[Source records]

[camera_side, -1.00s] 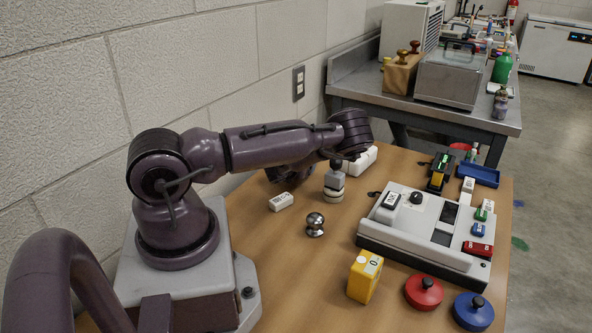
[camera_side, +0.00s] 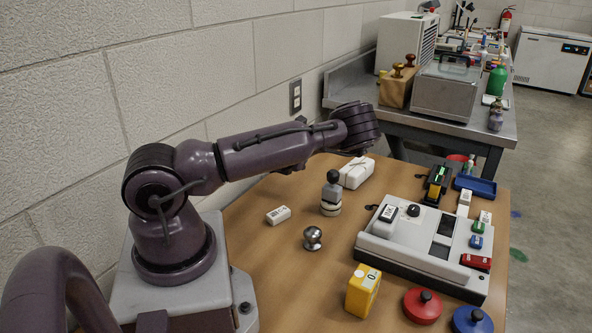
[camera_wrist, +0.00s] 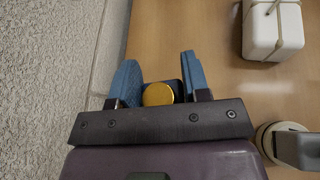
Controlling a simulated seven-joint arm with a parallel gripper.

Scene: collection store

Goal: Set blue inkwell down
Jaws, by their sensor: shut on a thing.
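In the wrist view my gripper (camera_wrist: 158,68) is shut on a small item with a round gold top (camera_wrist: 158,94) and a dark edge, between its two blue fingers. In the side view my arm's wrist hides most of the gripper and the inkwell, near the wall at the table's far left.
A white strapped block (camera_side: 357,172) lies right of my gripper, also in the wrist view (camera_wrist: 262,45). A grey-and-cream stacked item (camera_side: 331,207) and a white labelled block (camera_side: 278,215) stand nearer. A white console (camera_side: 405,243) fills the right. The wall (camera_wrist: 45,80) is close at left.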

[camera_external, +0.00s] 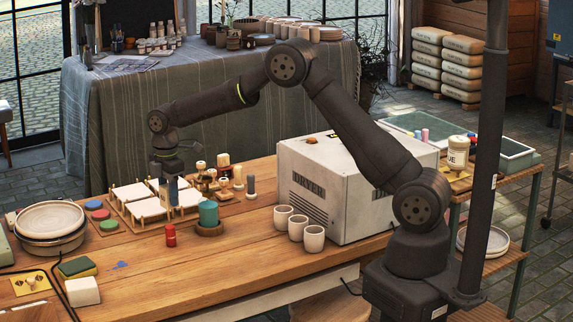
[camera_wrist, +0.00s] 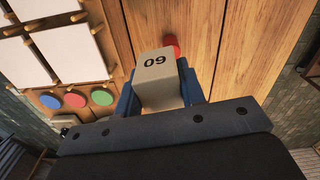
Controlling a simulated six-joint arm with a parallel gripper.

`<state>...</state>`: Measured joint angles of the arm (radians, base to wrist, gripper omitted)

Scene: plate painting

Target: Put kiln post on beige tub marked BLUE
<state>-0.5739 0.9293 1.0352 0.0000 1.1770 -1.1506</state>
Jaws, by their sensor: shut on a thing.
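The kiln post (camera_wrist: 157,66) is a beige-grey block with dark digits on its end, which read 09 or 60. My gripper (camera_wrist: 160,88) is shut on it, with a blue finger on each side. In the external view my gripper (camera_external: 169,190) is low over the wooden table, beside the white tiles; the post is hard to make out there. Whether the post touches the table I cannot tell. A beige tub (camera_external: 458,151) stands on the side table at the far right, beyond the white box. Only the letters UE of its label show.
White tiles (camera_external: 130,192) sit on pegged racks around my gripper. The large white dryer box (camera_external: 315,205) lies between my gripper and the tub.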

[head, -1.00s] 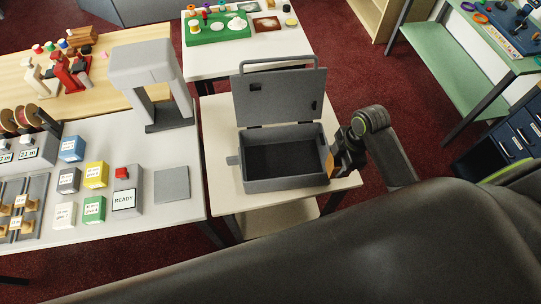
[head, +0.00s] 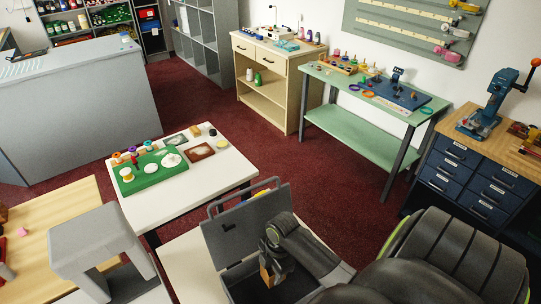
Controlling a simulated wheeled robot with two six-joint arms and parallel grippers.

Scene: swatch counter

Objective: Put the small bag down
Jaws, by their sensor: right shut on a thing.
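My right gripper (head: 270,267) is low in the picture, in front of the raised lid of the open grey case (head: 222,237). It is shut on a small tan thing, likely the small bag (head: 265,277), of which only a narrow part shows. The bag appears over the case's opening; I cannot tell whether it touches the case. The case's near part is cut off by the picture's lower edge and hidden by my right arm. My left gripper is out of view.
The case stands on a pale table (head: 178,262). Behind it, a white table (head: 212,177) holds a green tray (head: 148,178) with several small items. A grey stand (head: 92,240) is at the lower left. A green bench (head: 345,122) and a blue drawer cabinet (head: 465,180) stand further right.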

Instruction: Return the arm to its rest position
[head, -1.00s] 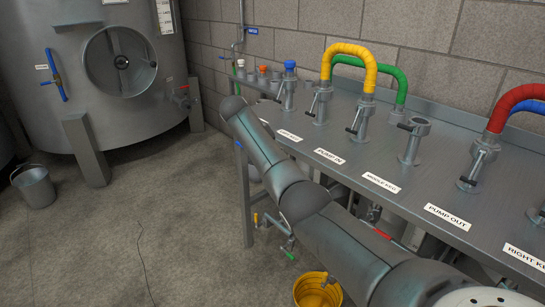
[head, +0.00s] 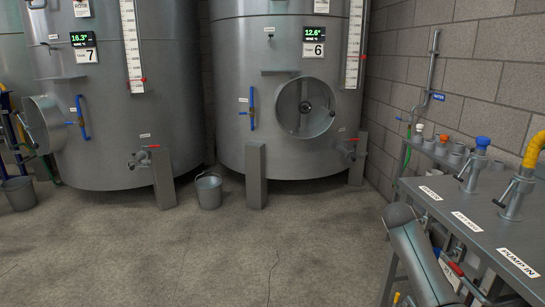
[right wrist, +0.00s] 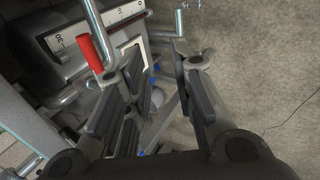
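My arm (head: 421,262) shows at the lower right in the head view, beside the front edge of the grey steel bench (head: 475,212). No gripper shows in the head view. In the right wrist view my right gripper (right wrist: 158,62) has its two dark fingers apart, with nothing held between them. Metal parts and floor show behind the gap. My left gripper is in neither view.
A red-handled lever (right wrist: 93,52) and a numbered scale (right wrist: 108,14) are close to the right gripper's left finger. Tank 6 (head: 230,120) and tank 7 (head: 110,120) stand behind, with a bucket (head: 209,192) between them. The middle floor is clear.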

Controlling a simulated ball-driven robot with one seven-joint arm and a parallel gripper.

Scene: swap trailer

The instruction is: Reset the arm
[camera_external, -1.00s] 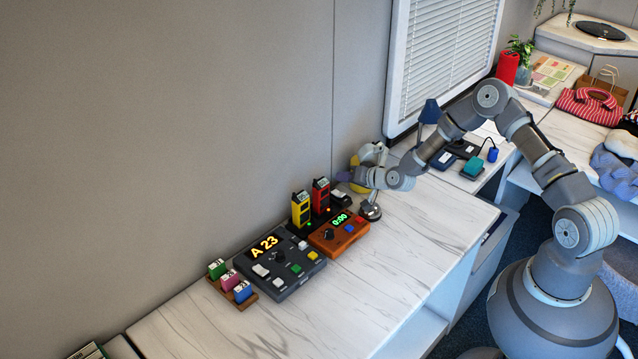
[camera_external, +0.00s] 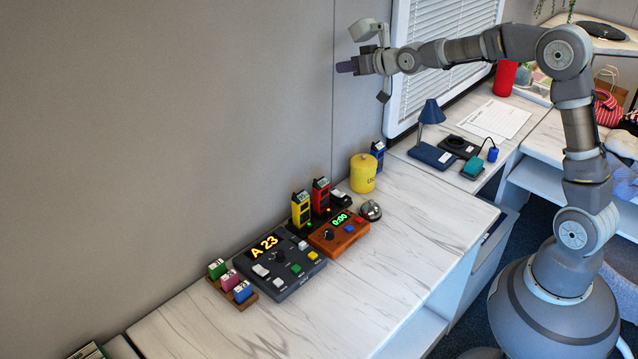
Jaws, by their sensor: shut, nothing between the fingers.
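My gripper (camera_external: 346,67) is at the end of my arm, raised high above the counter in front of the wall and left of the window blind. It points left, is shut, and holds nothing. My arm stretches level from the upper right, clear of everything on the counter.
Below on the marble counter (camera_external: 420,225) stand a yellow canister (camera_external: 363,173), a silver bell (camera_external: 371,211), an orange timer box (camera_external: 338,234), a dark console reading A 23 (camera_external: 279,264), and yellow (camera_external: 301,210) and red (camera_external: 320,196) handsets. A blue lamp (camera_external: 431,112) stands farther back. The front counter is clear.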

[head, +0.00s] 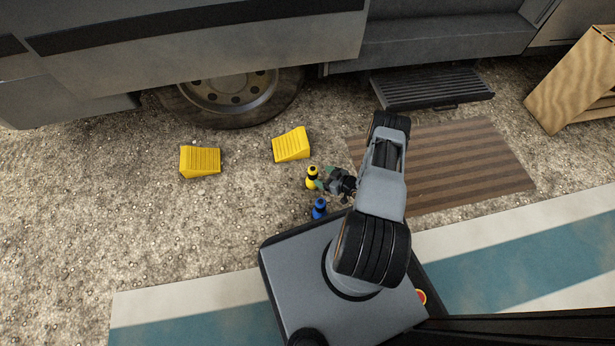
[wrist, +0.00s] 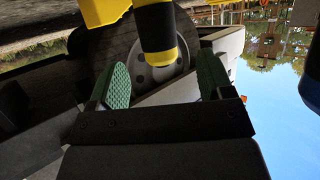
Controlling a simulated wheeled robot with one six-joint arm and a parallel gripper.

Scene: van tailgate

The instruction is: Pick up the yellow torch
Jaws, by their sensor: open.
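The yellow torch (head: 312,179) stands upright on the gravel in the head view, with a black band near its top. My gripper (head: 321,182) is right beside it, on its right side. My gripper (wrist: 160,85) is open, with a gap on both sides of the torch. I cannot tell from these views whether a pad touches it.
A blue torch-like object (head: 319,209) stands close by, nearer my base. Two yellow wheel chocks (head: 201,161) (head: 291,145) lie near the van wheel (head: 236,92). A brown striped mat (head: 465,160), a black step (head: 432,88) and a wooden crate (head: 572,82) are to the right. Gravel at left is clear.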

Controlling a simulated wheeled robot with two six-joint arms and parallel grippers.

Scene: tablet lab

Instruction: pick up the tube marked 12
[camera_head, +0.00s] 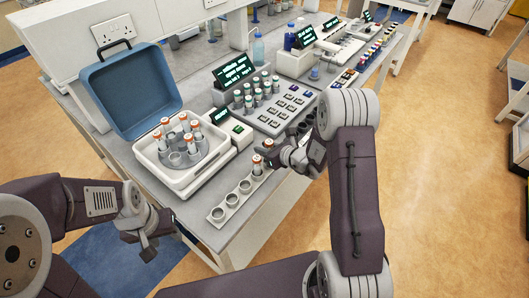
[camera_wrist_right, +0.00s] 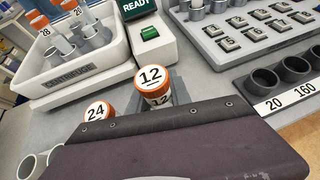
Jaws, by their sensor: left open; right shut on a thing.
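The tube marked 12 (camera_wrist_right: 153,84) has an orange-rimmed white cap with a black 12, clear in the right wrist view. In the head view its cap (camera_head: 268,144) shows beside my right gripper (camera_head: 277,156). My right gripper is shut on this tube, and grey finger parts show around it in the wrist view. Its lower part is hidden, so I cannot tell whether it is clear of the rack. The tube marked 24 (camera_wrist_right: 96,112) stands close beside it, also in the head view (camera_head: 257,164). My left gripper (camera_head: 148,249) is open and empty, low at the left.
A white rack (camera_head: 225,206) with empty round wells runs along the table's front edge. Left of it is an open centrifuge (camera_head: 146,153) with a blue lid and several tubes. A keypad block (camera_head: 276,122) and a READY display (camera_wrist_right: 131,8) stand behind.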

GOAL: Read through the entries and copy each line in which "Controlling" appears.

RESULT FOR THIS EXERCISE:
Controlling a simulated seven-joint arm with a parallel gripper.
Controlling a simulated six-joint arm with a parallel gripper.
Controlling a simulated wheeled robot with two six-joint arms and parallel grippers.
Controlling a simulated ball-driven robot with one seven-joint arm and a parallel gripper.
Controlling a simulated wheeled robot with one six-joint arm and a parallel gripper.
Controlling a simulated wheeled robot with two six-joint arms and parallel grippers.

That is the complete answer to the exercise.